Description of the task →
Report how many lines in the records hold the string "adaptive"; give the number and nothing else.

(Data from robot episodes)

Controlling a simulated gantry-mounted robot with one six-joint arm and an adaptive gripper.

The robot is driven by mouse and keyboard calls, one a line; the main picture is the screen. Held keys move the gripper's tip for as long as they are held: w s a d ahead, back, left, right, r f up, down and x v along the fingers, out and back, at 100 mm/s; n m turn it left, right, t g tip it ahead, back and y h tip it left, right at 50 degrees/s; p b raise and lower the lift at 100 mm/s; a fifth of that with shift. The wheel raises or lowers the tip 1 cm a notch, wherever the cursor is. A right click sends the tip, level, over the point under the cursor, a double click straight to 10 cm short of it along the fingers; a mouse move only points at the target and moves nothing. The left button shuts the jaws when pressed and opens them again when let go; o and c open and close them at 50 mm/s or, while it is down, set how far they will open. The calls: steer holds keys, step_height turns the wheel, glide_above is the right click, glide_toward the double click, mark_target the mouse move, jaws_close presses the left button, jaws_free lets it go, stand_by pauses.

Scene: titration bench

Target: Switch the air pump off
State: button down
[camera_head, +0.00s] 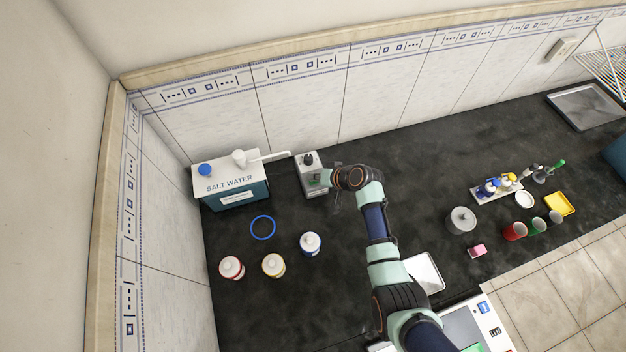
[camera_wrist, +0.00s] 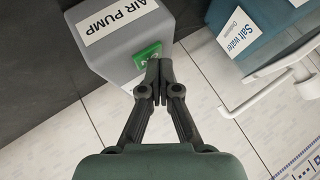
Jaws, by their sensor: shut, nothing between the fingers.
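The air pump (camera_head: 308,161) is a grey box on the dark bench against the tiled wall, just right of the salt water box. In the wrist view the air pump (camera_wrist: 125,62) shows a white "AIR PUMP" label and a green switch (camera_wrist: 147,54) with partly hidden lettering. My gripper (camera_wrist: 158,66) is shut and empty, its fingertips right at the switch's edge. I cannot tell whether they touch it. In the head view my gripper (camera_head: 327,179) is at the pump's right side, partly hidden by my wrist.
The salt water box (camera_head: 230,185) with a white dispensing spout stands left of the pump. A grey container (camera_head: 461,220) and several cups stand at the right. The bench between is largely clear.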

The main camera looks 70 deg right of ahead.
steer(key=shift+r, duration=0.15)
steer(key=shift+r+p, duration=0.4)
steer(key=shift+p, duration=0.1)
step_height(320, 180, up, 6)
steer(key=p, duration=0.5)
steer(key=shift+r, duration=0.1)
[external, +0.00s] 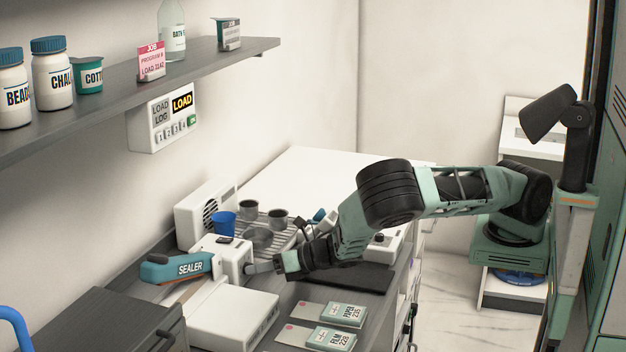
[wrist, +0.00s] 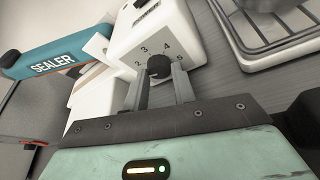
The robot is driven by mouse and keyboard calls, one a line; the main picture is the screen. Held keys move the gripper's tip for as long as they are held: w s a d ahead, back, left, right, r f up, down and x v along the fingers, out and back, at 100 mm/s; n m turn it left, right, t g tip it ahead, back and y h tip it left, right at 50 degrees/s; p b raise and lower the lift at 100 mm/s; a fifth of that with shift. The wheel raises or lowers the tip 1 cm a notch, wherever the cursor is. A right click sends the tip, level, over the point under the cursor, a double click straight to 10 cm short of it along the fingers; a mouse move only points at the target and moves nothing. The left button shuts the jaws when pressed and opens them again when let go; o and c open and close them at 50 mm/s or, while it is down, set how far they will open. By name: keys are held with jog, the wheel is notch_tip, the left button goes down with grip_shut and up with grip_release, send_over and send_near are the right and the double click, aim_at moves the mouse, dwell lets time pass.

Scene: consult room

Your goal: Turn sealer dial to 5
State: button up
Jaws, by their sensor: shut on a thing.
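The sealer has a white housing (external: 228,255) and a teal arm marked SEALER (external: 175,267). In the wrist view its teal arm (wrist: 60,58) is at the upper left and its white housing (wrist: 160,20) is at the top. The black round dial (wrist: 158,66) is on the housing's face, with the numbers 2, 3, 4 and 5 printed around it. My gripper (wrist: 159,73) is shut on the dial, one finger on each side. In the external view my gripper (external: 254,268) reaches the housing from the right; the dial is hidden there. I cannot read the dial's pointer clearly.
A wire rack with grey cups (external: 278,217) and a blue cup (external: 223,223) stands behind the sealer. A shelf (external: 130,90) with jars and a LOAD panel (external: 165,118) are on the wall.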

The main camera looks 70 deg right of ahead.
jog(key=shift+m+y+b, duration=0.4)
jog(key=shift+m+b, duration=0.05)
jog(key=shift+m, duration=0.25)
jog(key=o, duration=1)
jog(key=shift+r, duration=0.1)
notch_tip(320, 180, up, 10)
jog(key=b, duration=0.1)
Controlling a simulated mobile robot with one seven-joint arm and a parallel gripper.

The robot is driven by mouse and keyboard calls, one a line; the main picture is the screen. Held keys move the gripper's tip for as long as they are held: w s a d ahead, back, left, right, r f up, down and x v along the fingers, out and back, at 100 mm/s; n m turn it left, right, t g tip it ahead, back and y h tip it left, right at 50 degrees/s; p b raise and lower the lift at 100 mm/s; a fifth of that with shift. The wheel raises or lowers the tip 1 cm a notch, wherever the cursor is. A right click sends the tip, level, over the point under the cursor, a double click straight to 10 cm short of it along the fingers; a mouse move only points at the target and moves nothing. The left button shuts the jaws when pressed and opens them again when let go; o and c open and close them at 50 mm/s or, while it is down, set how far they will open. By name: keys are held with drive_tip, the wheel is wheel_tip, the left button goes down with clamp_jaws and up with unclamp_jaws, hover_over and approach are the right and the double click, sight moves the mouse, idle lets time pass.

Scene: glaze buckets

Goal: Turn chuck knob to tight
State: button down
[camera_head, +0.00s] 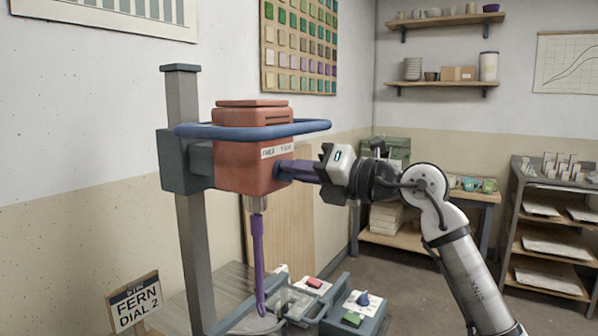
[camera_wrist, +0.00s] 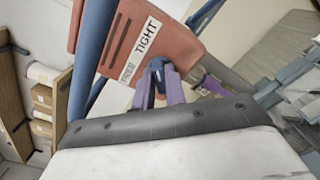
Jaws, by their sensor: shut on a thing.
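The chuck knob is dark blue and sits on the side of the red mixer head (camera_head: 252,172), under a white label (camera_head: 277,151). In the wrist view the knob (camera_wrist: 156,67) lies between the two purple fingers of my gripper (camera_wrist: 158,82). My gripper (camera_head: 290,169) is shut on the knob, reaching in from the right.
A blue ring-shaped bar (camera_head: 200,131) circles the mixer head on a grey column (camera_head: 186,225). A purple mixing shaft (camera_head: 259,260) hangs below the head. A panel with red and green buttons (camera_head: 352,319) stands low. A FERN DIAL 2 sign (camera_head: 134,301) is at lower left.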

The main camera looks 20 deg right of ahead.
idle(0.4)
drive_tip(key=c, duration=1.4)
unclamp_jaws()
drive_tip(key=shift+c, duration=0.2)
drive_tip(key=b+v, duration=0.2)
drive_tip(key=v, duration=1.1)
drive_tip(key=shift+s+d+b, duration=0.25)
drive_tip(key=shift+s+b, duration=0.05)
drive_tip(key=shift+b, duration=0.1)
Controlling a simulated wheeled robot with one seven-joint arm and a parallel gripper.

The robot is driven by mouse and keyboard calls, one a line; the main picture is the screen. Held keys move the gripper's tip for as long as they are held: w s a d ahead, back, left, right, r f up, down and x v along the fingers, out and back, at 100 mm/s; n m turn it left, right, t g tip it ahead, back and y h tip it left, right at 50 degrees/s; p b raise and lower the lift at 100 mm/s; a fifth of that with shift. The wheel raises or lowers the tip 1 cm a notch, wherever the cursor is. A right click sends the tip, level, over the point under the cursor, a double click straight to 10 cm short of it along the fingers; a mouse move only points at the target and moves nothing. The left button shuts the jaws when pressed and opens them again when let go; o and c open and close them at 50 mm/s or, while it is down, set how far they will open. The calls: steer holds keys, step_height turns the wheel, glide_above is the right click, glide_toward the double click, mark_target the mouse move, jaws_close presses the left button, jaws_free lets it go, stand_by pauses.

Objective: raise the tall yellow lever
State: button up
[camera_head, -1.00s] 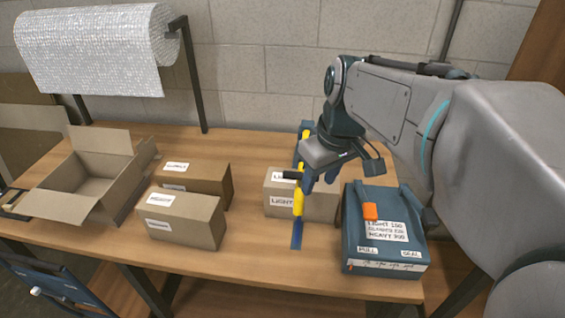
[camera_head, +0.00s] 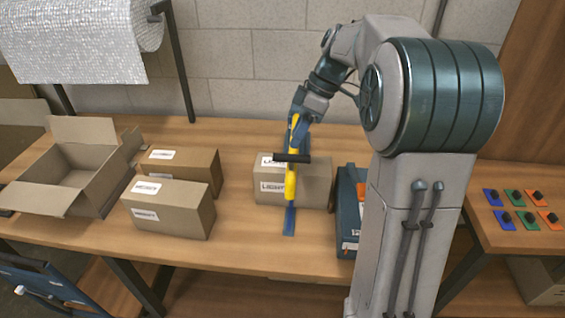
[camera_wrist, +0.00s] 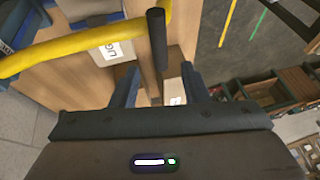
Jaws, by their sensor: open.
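The tall yellow lever (camera_head: 291,182) has a black cross handle (camera_head: 293,158) and stands over a blue base strip (camera_head: 289,222) on the table, in front of a box labelled LIGHT. In the wrist view the yellow bar (camera_wrist: 60,50) curves across the top left, and its black handle (camera_wrist: 157,38) points between my two fingers. My gripper (camera_wrist: 158,84) is open with nothing between its fingers. In the head view my gripper (camera_head: 299,125) is at the lever's upper, far end, behind the black handle. Whether a finger touches the lever cannot be told.
The LIGHT box (camera_head: 318,185) is right behind the lever. A blue case (camera_head: 349,205) stands to its right, partly hidden by my arm. Two closed boxes (camera_head: 170,208) and an open carton (camera_head: 72,185) are at left.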

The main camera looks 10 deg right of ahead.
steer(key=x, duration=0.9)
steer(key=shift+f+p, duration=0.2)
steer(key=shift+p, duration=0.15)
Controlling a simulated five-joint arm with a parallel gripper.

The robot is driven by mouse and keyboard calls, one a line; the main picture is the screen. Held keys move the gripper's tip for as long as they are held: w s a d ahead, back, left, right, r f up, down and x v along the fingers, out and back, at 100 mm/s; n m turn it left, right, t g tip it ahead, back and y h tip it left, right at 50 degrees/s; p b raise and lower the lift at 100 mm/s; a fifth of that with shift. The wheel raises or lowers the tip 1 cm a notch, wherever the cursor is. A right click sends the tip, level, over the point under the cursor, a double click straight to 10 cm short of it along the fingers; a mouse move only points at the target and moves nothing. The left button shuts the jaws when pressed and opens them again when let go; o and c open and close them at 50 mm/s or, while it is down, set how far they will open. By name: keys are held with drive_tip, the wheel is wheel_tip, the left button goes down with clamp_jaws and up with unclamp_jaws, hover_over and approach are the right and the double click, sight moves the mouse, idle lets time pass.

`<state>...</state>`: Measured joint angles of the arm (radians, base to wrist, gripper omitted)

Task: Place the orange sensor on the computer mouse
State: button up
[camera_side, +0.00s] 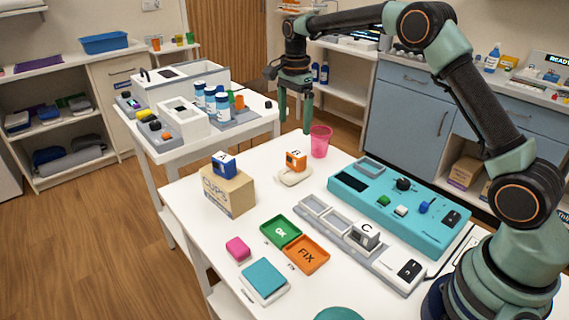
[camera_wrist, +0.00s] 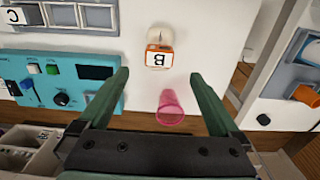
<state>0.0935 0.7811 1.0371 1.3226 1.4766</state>
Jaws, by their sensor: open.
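The orange sensor (camera_side: 295,160), a small block with a white face marked B, appears to rest on top of the cream computer mouse (camera_side: 291,178) on the white table. In the wrist view the sensor (camera_wrist: 158,57) stands upright in the picture's upper middle, and part of the mouse (camera_wrist: 158,36) shows beyond it. My gripper (camera_side: 295,123) is open and empty, raised above the table's far edge, apart from the sensor. In the wrist view the fingers of my gripper (camera_wrist: 160,75) are spread wide, with the sensor just beyond the tips.
A pink cup (camera_side: 320,141) stands close behind the sensor; it also shows between my fingers (camera_wrist: 170,107). A teal panel (camera_side: 400,215) lies to the right. A blue sensor (camera_side: 223,164) sits on a cardboard box (camera_side: 228,192) at left. A grey tray (camera_side: 345,236) lies in front.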

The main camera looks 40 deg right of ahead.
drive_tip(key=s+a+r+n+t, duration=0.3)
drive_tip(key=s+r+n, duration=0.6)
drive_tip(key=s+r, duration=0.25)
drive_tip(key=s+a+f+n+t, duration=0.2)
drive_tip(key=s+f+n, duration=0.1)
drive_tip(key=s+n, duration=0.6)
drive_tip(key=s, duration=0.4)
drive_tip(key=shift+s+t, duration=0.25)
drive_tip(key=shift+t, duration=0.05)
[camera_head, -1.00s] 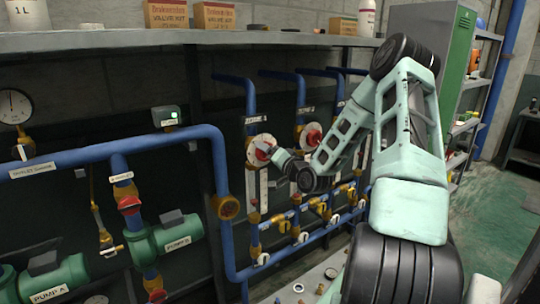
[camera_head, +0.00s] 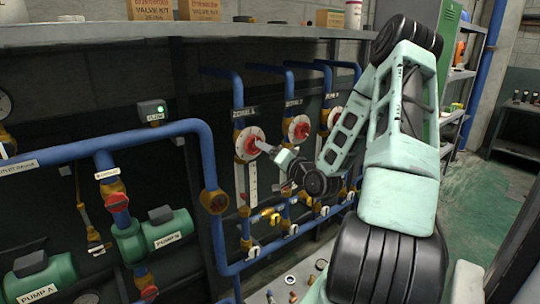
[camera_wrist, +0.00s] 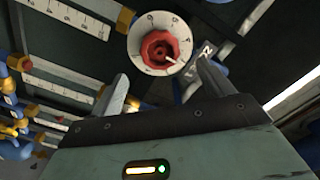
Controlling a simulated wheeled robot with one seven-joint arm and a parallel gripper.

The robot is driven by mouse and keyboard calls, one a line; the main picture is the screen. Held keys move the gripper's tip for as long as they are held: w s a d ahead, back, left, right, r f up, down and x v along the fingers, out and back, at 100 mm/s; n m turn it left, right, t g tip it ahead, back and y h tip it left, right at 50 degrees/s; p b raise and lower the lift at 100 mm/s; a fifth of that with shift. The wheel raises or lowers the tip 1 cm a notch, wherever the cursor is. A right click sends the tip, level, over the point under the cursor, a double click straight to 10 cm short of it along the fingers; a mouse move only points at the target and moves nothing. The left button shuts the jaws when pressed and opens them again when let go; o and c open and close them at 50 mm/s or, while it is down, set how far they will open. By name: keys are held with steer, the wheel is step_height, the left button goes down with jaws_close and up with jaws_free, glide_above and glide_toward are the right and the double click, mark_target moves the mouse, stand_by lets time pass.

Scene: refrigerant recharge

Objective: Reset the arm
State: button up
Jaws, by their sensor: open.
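My arm reaches out from the lower right of the head view, bent at the elbow. My gripper (camera_head: 268,149) is at the pipe wall, in front of the leftmost red knob (camera_head: 250,143) on its white dial. In the wrist view my gripper (camera_wrist: 165,88) shows two fingers spread apart with nothing between them. A red knob on a white numbered dial (camera_wrist: 160,44) lies beyond and between the fingertips. I cannot tell whether a finger touches the dial.
More red-knob dials (camera_head: 298,129) stand to the right on blue pipes (camera_head: 238,92). A shelf (camera_head: 180,34) with boxes runs above. Green pumps (camera_head: 165,232) are at the lower left. Open green floor (camera_head: 470,210) lies to the right.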

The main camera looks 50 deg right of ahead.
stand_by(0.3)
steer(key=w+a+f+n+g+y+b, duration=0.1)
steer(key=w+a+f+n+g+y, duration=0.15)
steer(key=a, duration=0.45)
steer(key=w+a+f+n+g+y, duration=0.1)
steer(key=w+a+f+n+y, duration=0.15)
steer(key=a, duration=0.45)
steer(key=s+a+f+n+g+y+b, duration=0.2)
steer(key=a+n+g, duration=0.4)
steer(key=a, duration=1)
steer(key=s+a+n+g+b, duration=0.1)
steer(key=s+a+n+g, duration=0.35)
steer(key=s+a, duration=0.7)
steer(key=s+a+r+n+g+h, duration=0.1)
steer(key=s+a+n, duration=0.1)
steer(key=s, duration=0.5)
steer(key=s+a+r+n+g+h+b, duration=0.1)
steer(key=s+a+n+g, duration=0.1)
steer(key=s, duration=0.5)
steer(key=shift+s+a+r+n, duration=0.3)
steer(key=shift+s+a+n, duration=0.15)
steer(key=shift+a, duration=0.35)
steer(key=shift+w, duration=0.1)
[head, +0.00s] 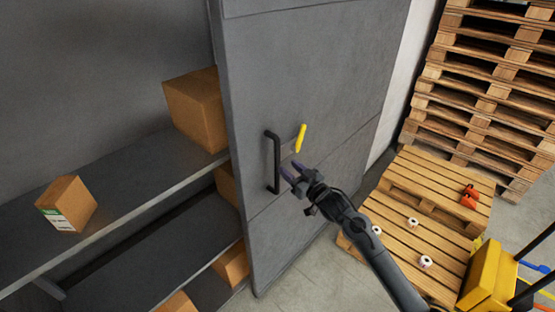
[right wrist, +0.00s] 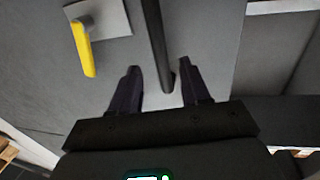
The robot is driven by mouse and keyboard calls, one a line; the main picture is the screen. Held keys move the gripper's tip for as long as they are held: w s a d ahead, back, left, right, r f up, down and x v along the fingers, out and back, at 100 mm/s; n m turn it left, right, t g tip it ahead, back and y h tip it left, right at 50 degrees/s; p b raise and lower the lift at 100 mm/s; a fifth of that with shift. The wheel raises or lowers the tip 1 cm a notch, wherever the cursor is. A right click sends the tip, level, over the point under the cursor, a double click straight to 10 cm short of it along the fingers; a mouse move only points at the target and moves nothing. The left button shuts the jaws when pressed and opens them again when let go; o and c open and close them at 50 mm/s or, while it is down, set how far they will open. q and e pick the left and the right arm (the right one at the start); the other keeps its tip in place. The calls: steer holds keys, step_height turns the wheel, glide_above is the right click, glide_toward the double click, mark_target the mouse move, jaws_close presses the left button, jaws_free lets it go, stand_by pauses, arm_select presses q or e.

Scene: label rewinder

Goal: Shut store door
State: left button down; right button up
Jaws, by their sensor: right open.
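The grey store door (head: 300,70) stands open, swung out to the right of the shelves. It has a black vertical bar handle (head: 275,162) and a yellow lever (head: 300,138) beside it. My right gripper (head: 291,172) is open at the lower part of the bar handle. In the right wrist view the handle (right wrist: 158,50) runs down to between the two fingers of the right gripper (right wrist: 160,85), with gaps on both sides. The yellow lever (right wrist: 85,50) is left of the fingers there. My left gripper is not in view.
Grey shelves (head: 110,190) left of the door hold several cardboard boxes (head: 196,108). Right of the door, a pallet (head: 425,190) carries white rolls (head: 412,222) and a red object (head: 469,196). Stacked pallets (head: 485,80) stand behind, and a yellow item (head: 490,275) is at front right.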

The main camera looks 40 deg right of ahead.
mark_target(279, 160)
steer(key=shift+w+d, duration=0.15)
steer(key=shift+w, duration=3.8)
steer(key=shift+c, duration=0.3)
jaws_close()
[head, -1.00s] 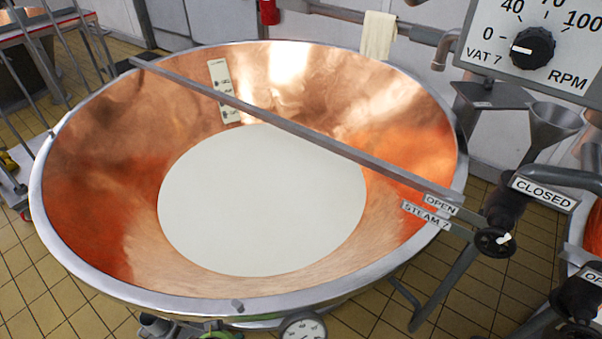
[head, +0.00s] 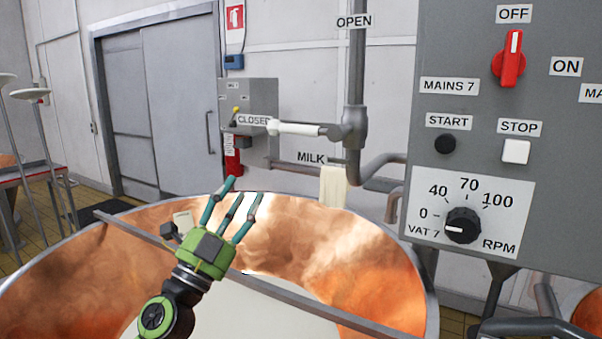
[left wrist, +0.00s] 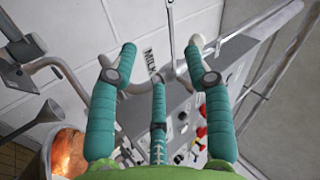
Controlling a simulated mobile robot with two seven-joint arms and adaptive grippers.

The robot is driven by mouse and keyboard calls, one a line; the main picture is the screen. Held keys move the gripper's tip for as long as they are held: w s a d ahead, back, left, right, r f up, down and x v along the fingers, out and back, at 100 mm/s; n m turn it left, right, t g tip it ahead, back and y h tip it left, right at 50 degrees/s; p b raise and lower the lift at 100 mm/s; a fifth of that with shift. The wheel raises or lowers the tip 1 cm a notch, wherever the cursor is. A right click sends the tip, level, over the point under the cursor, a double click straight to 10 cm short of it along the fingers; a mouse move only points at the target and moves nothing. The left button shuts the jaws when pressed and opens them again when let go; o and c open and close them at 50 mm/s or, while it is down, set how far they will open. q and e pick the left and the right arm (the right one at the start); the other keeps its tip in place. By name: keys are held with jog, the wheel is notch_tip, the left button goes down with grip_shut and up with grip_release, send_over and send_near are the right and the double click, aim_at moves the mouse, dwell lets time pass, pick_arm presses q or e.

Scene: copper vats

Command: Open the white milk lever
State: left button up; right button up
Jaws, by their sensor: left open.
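The white milk lever (head: 297,128) sticks out to the left from a grey valve on a vertical pipe, lying level beside the CLOSED label (head: 253,120). The OPEN label (head: 353,22) is higher up on the pipe, and the MILK label (head: 311,157) is below the lever. My left gripper (head: 233,200) is open and empty, with its teal fingers pointing up, below and left of the lever and over the copper vat. In the left wrist view its spread fingers (left wrist: 160,75) have nothing between them. My right gripper is not in view.
The copper vat (head: 370,270) with white liquid fills the lower area, with a grey bar across it. A grey control panel (head: 470,180) with a red switch and dial stands at right. A cloth (head: 333,188) hangs behind the vat.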

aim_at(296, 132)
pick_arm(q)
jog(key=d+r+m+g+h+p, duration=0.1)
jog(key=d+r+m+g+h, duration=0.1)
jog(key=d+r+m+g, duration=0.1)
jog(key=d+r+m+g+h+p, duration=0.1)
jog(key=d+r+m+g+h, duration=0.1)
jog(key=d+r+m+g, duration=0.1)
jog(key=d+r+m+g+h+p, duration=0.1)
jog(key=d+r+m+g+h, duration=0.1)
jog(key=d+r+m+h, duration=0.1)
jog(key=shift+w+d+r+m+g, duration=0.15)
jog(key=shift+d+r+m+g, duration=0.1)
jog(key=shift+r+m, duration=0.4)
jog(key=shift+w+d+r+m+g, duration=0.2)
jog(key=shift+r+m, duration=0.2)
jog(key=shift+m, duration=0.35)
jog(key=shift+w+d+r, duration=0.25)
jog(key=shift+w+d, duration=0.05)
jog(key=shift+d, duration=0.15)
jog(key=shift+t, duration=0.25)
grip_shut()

Answer to the task →
2